El Evangelio nos enseña que la auténtica libertad, la libertad de los hijos de Dios,
se encuentra sólo en la renuncia al propio yo, que es parte del misterio del amor.
Sólo perdiendo la propia vida, como nos dice el Señor, nos encontramos realmente a
nosotros mismos”.
“La verdadera libertad florece –ha proseguido el Papa-,
cuando nos alejamos del yugo del pecado, que nubla nuestra percepción y debilita nuestra
determinación, y ve la fuente de nuestra felicidad definitiva en Él, que es amor infinito,
libertad infinita, vida sin fin”. “En su voluntad está nuestra paz”. Por tanto, la
verdadera libertad es un don gratuito de Dios, fruto de la conversión a su verdad,
a la verdad que nos hace libres. Y dicha libertad en la verdad lleva consigo un modo
nuevo y liberador de ver la realidad. Cuando nos identificamos con “la mente de Cristo”,
se nos abren nuevos horizontes.
A la luz de la fe, en la comunión de la
Iglesia, encontramos también la inspiración y la fuerza para llegar a ser fermento
del Evangelio en este mundo. Llegamos a ser luz del mundo, sal de la tierra (cf. Mt
5,13-14), encargados del “apostolado” de conformar nuestras vidas y el mundo en que
vivimos cada vez más plenamente con el plan salvador de Dios.
Y Benedicto
XVI finalizo dirigiendo unas palabras en español a los fieles de lengua española.
Queridos hermanos
y hermanas en el Señor: Les saludo con afecto y me alegro de celebrar esta Santa
Misa para dar gracias a Dios por el bicentenario del momento en que empezó a desarrollarse
la Iglesia Católica en esta Nación. Al mirar el camino de fe recorrido en estos años,
no exento también de dificultades, alabamos al Señor por los frutos que la Palabra
de Dios ha dado en estas tierras y le manifestamos nuestro deseo de que Cristo, Camino,
Verdad y Vida, sea cada vez más conocido y amado.
Aquí, en este País de
libertad, quiero proclamar con fuerza que la Palabra de Cristo no elimina nuestras
aspiraciones a una vida plena y libre, sino que nos descubre nuestra verdadera dignidad
de hijos de Dios y nos alienta a luchar contra todo aquello que nos esclaviza, empezando
por nuestro propio egoísmo y caprichos. Al mismo tiempo, nos anima a manifestar nuestra
fe a través de nuestra vida de caridad y a hacer que nuestras comunidades eclesiales
sean cada día más acogedoras y fraternas.
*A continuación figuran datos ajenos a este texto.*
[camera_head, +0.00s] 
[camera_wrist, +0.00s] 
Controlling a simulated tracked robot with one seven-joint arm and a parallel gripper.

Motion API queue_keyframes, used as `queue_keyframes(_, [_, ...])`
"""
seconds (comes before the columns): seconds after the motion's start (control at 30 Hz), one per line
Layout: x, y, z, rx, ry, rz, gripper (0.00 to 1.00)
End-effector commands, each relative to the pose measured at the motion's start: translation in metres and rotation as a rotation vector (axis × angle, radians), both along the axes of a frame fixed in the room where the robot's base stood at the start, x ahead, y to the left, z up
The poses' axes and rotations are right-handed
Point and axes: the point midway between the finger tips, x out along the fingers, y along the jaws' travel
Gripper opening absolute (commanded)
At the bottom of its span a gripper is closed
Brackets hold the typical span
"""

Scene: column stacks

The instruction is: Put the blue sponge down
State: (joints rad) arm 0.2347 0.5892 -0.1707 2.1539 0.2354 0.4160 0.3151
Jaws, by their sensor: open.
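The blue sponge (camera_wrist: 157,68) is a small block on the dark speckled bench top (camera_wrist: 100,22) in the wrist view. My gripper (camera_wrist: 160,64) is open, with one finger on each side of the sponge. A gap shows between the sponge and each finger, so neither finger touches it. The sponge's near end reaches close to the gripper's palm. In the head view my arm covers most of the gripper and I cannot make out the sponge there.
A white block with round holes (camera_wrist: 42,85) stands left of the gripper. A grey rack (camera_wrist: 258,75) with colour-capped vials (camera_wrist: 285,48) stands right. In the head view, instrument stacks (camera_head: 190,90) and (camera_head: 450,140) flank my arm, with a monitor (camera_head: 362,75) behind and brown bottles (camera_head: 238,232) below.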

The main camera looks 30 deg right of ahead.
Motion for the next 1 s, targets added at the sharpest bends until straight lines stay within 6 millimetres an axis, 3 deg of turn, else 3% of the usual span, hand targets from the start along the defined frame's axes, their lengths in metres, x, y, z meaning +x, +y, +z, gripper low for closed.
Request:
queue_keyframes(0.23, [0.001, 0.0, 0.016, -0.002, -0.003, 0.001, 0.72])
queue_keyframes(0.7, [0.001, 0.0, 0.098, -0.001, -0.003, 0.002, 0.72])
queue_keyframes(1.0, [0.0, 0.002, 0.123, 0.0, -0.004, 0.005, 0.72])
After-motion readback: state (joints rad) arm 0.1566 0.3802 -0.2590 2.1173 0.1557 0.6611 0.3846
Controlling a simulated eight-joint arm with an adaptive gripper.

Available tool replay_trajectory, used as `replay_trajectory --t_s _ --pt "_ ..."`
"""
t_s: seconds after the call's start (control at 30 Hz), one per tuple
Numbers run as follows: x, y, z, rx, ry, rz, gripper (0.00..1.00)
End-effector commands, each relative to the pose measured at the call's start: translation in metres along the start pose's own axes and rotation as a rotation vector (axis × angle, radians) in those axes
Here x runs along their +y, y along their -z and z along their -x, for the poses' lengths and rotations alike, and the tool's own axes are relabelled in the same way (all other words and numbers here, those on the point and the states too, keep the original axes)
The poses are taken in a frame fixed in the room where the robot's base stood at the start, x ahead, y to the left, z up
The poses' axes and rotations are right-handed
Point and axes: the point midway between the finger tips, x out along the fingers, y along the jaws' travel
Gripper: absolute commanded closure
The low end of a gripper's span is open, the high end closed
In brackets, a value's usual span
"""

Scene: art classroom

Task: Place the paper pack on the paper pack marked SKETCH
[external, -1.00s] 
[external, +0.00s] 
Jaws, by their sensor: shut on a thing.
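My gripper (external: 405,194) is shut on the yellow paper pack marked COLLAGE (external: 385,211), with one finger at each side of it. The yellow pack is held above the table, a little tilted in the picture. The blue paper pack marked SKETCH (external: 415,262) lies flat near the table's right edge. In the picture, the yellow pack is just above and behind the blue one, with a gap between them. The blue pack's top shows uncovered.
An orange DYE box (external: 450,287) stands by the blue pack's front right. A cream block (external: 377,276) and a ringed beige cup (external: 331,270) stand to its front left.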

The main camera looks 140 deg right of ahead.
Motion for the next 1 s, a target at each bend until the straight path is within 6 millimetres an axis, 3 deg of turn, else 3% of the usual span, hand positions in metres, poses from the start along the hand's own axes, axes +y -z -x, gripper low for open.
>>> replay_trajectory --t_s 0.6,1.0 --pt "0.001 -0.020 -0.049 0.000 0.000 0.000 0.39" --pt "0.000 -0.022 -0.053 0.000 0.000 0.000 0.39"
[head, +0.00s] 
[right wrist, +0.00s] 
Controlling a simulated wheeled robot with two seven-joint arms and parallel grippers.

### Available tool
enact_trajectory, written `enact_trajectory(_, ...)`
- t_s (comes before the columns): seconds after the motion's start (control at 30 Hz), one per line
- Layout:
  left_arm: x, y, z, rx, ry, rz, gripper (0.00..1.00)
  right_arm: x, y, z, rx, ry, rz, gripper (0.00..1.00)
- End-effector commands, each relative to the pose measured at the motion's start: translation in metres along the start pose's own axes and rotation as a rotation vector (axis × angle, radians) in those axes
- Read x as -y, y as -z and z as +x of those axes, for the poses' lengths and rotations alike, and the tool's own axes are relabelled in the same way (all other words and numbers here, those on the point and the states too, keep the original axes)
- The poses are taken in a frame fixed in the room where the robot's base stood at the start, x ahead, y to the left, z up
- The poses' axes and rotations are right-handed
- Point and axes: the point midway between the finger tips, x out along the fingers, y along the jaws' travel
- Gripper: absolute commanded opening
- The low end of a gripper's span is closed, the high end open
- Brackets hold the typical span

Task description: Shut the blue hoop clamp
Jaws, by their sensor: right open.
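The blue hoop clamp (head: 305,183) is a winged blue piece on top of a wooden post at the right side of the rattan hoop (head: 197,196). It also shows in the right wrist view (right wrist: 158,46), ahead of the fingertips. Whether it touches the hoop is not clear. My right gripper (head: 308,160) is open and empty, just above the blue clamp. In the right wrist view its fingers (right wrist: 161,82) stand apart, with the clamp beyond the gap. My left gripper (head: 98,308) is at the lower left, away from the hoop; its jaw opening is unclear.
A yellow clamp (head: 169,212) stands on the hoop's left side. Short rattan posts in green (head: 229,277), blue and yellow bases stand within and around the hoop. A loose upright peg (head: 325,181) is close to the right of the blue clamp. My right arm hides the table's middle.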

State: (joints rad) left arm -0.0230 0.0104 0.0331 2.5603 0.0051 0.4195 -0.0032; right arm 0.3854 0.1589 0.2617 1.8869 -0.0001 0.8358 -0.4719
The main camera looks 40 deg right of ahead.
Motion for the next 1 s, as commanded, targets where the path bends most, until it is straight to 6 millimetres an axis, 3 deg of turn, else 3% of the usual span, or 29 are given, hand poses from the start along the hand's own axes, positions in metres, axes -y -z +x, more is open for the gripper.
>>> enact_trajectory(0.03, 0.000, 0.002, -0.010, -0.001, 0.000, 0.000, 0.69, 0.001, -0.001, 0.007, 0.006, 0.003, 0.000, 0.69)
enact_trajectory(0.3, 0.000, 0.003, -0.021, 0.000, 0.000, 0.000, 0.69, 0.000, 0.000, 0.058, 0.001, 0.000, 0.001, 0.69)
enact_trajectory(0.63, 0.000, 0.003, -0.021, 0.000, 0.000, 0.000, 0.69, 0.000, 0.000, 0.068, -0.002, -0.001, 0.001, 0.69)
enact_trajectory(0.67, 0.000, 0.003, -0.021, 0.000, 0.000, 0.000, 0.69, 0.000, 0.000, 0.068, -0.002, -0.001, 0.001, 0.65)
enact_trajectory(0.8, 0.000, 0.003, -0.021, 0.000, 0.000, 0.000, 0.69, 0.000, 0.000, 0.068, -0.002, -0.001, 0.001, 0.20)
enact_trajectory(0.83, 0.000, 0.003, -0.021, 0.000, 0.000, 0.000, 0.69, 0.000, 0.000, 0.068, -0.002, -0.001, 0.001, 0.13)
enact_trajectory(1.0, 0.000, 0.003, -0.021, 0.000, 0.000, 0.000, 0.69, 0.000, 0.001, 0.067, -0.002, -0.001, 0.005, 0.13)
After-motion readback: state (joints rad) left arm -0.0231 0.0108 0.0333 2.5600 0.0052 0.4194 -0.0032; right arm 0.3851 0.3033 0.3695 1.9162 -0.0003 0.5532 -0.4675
Sobre todo a los jóvenes les confío
asumir el gran reto que entraña creer en Cristo y lograr que esa fe se manifieste
en una cercanía efectiva hacia los pobres. También en una respuesta generosa a las
llamadas que Él sigue formulando para dejarlo todo y emprender una vida de total consagración
a Dios y a la Iglesia, en la vida sacerdotal o religiosa.
A continuación
les ofrecemos el texto íntegro de la Homilía: Queridos hermanos y hermanas
en Cristo:
En el Evangelio que acabamos de escuchar, Jesús dice a sus
Apóstoles que tengan fe en Él, porque Él es “el camino, la verdad y la vida” (Jn
14,6). Cristo es el camino que conduce al Padre, la verdad que da sentido a la existencia
humana, y la fuente de esa vida que es alegría eterna con todos los Santos en el Reino
de los cielos. Acojamos estas palabras del Señor. Renovemos nuestra fe en Él y pongamos
nuestra esperanza en sus promesas.
Con esta invitación a perseverar en la
fe de Pedro (cf. Lc 22,32; Mt 16,17), les saludo a todos con gran afecto.
Agradezco al Señor Cardenal Egan las cordiales palabras de bienvenida que ha pronunciado
en vuestro nombre. En esta Misa, la Iglesia que peregrina en los Estados Unidos celebra
el Bicentenario de la creación de las sedes de Nueva York, Boston, Filadelfia y Louisville
por la desmembración de la sede madre de Baltimore. La presencia, en torno a este
altar, del Sucesor de Pedro, de sus Hermanos Obispos y sacerdotes, de los diáconos,
de los consagrados y consagradas, así como de los fieles laicos procedentes de los
cincuenta Estados de la Unión, manifiesta de forma elocuente nuestra comunión en la
fe católica que nos llegó de los Apóstoles.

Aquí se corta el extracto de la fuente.